## start Material provided
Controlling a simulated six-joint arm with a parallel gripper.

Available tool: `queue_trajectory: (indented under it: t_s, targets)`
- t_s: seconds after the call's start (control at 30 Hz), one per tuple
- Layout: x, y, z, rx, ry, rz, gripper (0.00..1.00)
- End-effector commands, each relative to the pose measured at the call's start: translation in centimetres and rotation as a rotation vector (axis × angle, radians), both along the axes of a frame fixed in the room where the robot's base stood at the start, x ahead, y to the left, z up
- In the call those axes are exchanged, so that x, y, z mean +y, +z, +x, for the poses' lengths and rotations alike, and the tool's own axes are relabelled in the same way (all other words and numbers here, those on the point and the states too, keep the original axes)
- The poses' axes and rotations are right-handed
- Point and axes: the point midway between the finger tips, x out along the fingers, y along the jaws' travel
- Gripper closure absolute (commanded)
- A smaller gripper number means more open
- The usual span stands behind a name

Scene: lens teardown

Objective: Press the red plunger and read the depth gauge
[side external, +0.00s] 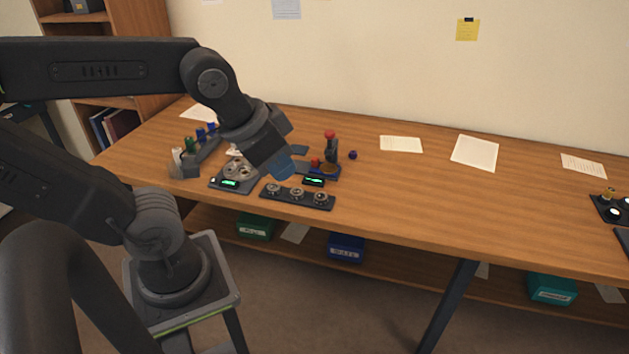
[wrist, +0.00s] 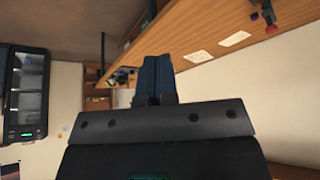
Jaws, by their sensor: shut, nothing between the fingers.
## end Material provided
→ **Exercise**: Give back word for word the lines from the one containing "Objective: Press the" through the final line of the data above. Pictures are to be left out.

→ **The completed task**:
Objective: Press the red plunger and read the depth gauge
[side external, +0.00s] 
[wrist, +0.00s] 
Jaws, by their sensor: shut, nothing between the fingers.

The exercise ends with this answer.